Toutefois, « dans ce vaste domaine, où le travail spécifiquement spirituel ou religieux et la ‘consécration du monde’ vont de concert, il existe un champ particulier, celui qui concerne le ministère sacré du clergé. » Le problème auquel veut répondre l’Instruction est précisément l’aide que peuvent apporter les laïcs, hommes et femmes, à l’exercice de ce ministère sacré. D’une part en effet, « la Hiérarchie confie aux laïcs certaines tâches qui sont plus intimement liées aux devoirs des pasteurs, comme dans la proposition de la doctrine chrétienne, dans certains actes liturgiques ou dans le soin des âmes », mais d’autre part ces tâches demandent aux laïcs qui y sont impliqués de bien préserver deux aspects fondamentaux de leur situation de fidèles et de la situation des prêtres, à savoir « la nature et la mission du ministère sacré » ainsi que « la vocation et le caractère séculier des fidèles laïcs ». Et l’Instruction proclame avec force une vérité sur laquelle elle insistera : « Collaborer ne signifie pas se substituer ».

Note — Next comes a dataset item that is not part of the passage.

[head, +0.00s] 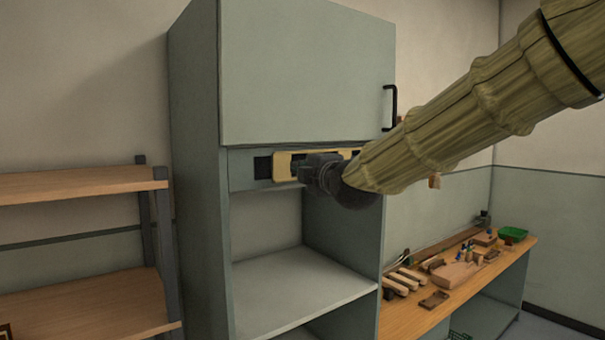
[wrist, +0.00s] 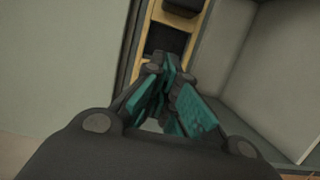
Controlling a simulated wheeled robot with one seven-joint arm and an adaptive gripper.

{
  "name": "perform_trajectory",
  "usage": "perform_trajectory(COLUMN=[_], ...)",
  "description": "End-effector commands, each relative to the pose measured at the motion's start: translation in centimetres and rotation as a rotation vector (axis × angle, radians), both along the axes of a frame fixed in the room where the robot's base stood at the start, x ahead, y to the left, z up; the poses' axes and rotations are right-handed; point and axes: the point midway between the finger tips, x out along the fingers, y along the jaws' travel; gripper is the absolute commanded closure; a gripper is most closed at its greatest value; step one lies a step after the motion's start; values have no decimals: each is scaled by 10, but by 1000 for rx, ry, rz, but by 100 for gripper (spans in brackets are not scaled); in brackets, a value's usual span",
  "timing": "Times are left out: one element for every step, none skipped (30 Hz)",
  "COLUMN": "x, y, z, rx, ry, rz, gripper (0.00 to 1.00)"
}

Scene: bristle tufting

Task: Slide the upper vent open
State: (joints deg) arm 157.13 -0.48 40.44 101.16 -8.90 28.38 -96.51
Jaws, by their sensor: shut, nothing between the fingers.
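The upper vent is a strip under the cabinet's door, with a cream slider plate (head: 283,161) and a dark square opening (head: 262,167) uncovered at its left end. My gripper (head: 305,171) is shut and empty in front of the plate, hiding much of its middle and right. In the wrist view, the plate's cream edge (wrist: 143,38) runs beside a dark square (wrist: 169,38), and a dark block (wrist: 183,6) shows at the top. My gripper's teal-padded fingertips (wrist: 170,70) are close to this strip; I cannot tell whether they touch it.
The tall grey-green cabinet (head: 197,200) has a closed upper door (head: 305,75) with a black handle (head: 390,106) and an open shelf bay (head: 290,290) below. A wooden shelf rack (head: 80,182) stands left.

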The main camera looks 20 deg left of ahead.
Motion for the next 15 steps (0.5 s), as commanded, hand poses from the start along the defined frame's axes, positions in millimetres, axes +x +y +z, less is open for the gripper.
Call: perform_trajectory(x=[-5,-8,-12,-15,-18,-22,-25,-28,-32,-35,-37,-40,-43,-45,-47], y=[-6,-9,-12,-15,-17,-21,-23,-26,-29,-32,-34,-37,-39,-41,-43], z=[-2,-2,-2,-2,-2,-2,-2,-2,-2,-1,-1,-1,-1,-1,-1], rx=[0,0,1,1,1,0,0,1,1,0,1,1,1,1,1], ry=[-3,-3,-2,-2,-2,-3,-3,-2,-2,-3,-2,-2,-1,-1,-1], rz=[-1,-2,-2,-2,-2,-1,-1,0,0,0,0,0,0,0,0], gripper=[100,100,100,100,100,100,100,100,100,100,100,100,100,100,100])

 L’avant-propos se termine par quelques remarques, qui ont leur importance. 






 PREMIERE PARTIE. – PRINCIPES THEOLOGIQUES 


I. Le sacerdoce commun et le sacerdoce ministériel 


« Le Christ Jésus, Souverain et Eternel Prêtre, a voulu que son unique et indivisible sacerdoce soit participé par son Eglise. » 


Toutefois, « alors qu’a cours entre tous (les baptisés) une véritable égalité quant à la dignité et l’action commune à tous les fidèles concernant l’édification du Corps du Christ, certains sont constitués, par volonté du Christ, docteurs, dispensateurs des mystères et pasteurs pour les autres. Le sacerdoce commun des fidèles et le sacerdoce ministériel ou hiérarchique, bien qu’ils diffèrent selon l’essence et non seulement de degré, sont cependant ordonnés l’un à l’autre. […] Par le sacerdoce ministériel, les prêtres ont reçu du Christ, par l’Esprit, un don spécial, afin de pouvoir aider le peuple de Dieu à exercer fidèlement et pleinement le sacerdoce commun qui lui est conféré » […] Par conséquent « le sacerdoce ministériel diffère essentiellement du sacerdoce commun des fidèles parce qu’il confère un pouvoir sacré pour le service des fidèles. » 


Les caractéristiques qui différencient le sacerdoce ministériel des évêques et des prêtres du sacerdoce commun des fidèles, tracent […] aussi, constate l’Instruction, « les limites de la collaboration de ceux-ci au ministère sacré » : 


a)      « Le sacerdoce ministériel a sa racine dans la succession apostolique, et est doté d’un pouvoir sacré, lequel consiste dans la faculté (le pouvoir sacré) et la responsabilité d’agir in persona Christi Capitis et Pastoris. » (Note : Il est très difficile de traduire ‘in persona Christi’. Cela ne signifie pas ‘en la personne du Christ’, mais, si l’on peut ainsi parler, ‘en revêtant la personne du Christ’, ‘en agissant à la place et au nom du Christ qui est le véritable acteur’, ‘en agissant alors que le Christ invisible se substitue au prêtre visible’ etc. Il est donc préférable de laisser l’expression en latin).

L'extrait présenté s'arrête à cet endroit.